▶ **RECORDS FOR THIS EXERCISE**:
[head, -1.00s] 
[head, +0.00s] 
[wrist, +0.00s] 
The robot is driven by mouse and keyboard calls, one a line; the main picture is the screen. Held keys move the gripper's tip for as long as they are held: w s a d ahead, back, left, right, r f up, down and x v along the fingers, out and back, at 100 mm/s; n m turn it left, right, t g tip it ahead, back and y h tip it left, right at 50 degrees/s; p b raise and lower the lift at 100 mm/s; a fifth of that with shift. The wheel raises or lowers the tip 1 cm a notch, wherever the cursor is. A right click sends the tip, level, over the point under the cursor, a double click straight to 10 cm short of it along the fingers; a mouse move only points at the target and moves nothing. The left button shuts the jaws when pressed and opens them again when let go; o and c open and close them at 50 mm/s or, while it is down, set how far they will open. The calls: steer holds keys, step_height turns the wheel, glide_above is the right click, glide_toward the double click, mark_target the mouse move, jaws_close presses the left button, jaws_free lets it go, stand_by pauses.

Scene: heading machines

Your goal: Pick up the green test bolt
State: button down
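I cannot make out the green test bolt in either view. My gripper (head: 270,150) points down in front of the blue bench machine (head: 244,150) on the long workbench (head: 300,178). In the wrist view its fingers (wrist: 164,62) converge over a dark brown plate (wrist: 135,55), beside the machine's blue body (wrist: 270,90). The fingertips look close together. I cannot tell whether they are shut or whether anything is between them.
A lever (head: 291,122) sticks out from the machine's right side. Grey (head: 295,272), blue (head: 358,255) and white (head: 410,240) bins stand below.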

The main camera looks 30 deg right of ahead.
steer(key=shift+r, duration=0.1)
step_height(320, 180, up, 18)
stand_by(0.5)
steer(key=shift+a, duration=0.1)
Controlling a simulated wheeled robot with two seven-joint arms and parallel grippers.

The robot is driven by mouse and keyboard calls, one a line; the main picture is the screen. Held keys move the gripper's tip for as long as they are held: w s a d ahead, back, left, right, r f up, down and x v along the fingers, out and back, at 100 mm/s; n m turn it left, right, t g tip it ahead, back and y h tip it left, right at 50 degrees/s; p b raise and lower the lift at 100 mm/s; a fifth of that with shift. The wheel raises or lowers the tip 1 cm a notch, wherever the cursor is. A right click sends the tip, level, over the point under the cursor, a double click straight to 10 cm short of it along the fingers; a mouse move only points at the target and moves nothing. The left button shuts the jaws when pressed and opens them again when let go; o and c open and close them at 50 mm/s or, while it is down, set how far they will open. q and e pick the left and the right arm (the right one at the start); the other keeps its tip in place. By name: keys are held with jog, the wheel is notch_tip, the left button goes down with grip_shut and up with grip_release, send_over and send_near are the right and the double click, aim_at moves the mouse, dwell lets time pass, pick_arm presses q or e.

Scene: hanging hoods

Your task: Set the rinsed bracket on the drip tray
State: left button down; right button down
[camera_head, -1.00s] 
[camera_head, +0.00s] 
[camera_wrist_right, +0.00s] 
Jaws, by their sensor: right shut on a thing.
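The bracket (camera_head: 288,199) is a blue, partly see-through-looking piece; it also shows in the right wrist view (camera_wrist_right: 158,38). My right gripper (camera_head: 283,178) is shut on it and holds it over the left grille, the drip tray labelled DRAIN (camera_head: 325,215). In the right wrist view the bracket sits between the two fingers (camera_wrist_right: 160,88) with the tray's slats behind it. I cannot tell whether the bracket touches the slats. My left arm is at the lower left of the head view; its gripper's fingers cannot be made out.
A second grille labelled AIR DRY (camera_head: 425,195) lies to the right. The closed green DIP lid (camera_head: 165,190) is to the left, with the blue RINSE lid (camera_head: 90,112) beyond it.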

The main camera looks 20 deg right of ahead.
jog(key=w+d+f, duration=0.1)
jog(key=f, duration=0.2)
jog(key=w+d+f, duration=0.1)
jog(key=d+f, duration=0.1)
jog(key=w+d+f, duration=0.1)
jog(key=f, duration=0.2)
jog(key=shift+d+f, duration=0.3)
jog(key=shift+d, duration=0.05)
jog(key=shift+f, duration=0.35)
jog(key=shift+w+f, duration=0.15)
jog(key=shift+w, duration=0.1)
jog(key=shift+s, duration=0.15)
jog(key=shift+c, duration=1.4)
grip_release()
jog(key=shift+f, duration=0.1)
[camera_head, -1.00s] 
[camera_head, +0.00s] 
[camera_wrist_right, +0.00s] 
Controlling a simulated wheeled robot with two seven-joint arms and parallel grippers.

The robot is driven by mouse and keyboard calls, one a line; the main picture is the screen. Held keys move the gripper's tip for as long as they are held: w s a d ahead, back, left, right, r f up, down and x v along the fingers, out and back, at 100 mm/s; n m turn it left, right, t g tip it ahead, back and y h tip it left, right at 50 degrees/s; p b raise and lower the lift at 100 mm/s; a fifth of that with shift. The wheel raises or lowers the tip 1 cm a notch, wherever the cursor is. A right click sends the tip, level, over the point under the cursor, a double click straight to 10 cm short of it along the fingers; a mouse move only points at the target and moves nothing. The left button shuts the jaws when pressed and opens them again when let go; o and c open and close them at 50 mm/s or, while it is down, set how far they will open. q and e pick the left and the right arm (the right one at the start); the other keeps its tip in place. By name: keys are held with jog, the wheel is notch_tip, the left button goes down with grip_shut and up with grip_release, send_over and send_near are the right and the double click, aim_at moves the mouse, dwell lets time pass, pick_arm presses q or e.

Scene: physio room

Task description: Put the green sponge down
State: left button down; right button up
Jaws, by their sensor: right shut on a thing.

▶ **TASK OBJECTIVE**: Give the records above again, word for word.

▶ **EXPECTED ANSWER**:
[head, -1.00s] 
[head, +0.00s] 
[wrist, +0.00s] 
The robot is driven by mouse and keyboard calls, one a line; the main picture is the screen. Held keys move the gripper's tip for as long as they are held: w s a d ahead, back, left, right, r f up, down and x v along the fingers, out and back, at 100 mm/s; n m turn it left, right, t g tip it ahead, back and y h tip it left, right at 50 degrees/s; p b raise and lower the lift at 100 mm/s; a fifth of that with shift. The wheel raises or lowers the tip 1 cm a notch, wherever the cursor is. A right click sends the tip, level, over the point under the cursor, a double click straight to 10 cm short of it along the fingers; a mouse move only points at the target and moves nothing. The left button shuts the jaws when pressed and opens them again when let go; o and c open and close them at 50 mm/s or, while it is down, set how far they will open. The calls: steer holds keys, step_height turns the wheel, glide_above is the right click, glide_toward the double click, mark_target the mouse move, jaws_close presses the left button, jaws_free lets it go, stand_by pauses.

Scene: heading machines

Your goal: Pick up the green test bolt
State: button down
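I cannot make out the green test bolt in either view. My gripper (head: 270,150) points down in front of the blue bench machine (head: 244,150) on the long workbench (head: 300,178). In the wrist view its fingers (wrist: 164,62) converge over a dark brown plate (wrist: 135,55), beside the machine's blue body (wrist: 270,90). The fingertips look close together. I cannot tell whether they are shut or whether anything is between them.
A lever (head: 291,122) sticks out from the machine's right side. Grey (head: 295,272), blue (head: 358,255) and white (head: 410,240) bins stand below.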

The main camera looks 30 deg right of ahead.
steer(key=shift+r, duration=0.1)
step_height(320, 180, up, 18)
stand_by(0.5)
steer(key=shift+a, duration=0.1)
Controlling a simulated wheeled robot with two seven-joint arms and parallel grippers.

The robot is driven by mouse and keyboard calls, one a line; the main picture is the screen. Held keys move the gripper's tip for as long as they are held: w s a d ahead, back, left, right, r f up, down and x v along the fingers, out and back, at 100 mm/s; n m turn it left, right, t g tip it ahead, back and y h tip it left, right at 50 degrees/s; p b raise and lower the lift at 100 mm/s; a fifth of that with shift. The wheel raises or lowers the tip 1 cm a notch, wherever the cursor is. A right click sends the tip, level, over the point under the cursor, a double click straight to 10 cm short of it along the fingers; a mouse move only points at the target and moves nothing. The left button shuts the jaws when pressed and opens them again when let go; o and c open and close them at 50 mm/s or, while it is down, set how far they will open. q and e pick the left and the right arm (the right one at the start); the other keeps its tip in place. By name: keys are held with jog, the wheel is notch_tip, the left button goes down with grip_shut and up with grip_release, send_over and send_near are the right and the double click, aim_at moves the mouse, dwell lets time pass, pick_arm presses q or e.

Scene: hanging hoods

Your task: Set the rinsed bracket on the drip tray
State: left button down; right button down
[camera_head, -1.00s] 
[camera_head, +0.00s] 
[camera_wrist_right, +0.00s] 
Jaws, by their sensor: right shut on a thing.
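The bracket (camera_head: 288,199) is a blue, partly see-through-looking piece; it also shows in the right wrist view (camera_wrist_right: 158,38). My right gripper (camera_head: 283,178) is shut on it and holds it over the left grille, the drip tray labelled DRAIN (camera_head: 325,215). In the right wrist view the bracket sits between the two fingers (camera_wrist_right: 160,88) with the tray's slats behind it. I cannot tell whether the bracket touches the slats. My left arm is at the lower left of the head view; its gripper's fingers cannot be made out.
A second grille labelled AIR DRY (camera_head: 425,195) lies to the right. The closed green DIP lid (camera_head: 165,190) is to the left, with the blue RINSE lid (camera_head: 90,112) beyond it.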

The main camera looks 20 deg right of ahead.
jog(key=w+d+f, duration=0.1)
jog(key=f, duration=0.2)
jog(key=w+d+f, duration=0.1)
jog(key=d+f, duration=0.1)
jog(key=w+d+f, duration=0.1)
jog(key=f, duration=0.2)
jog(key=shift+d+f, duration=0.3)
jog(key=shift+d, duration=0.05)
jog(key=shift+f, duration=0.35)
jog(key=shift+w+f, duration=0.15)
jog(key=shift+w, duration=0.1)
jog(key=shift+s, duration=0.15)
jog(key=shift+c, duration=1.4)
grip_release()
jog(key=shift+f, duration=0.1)
[camera_head, -1.00s] 
[camera_head, +0.00s] 
[camera_wrist_right, +0.00s] 
Controlling a simulated wheeled robot with two seven-joint arms and parallel grippers.

The robot is driven by mouse and keyboard calls, one a line; the main picture is the screen. Held keys move the gripper's tip for as long as they are held: w s a d ahead, back, left, right, r f up, down and x v along the fingers, out and back, at 100 mm/s; n m turn it left, right, t g tip it ahead, back and y h tip it left, right at 50 degrees/s; p b raise and lower the lift at 100 mm/s; a fifth of that with shift. The wheel raises or lowers the tip 1 cm a notch, wherever the cursor is. A right click sends the tip, level, over the point under the cursor, a double click straight to 10 cm short of it along the fingers; a mouse move only points at the target and moves nothing. The left button shuts the jaws when pressed and opens them again when let go; o and c open and close them at 50 mm/s or, while it is down, set how far they will open. q and e pick the left and the right arm (the right one at the start); the other keeps its tip in place. By name: keys are held with jog, the wheel is notch_tip, the left button goes down with grip_shut and up with grip_release, send_over and send_near are the right and the double click, aim_at moves the mouse, dwell lets time pass, pick_arm presses q or e.

Scene: physio room

Task description: Put the green sponge down
State: left button down; right button up
Jaws, by their sensor: right shut on a thing.

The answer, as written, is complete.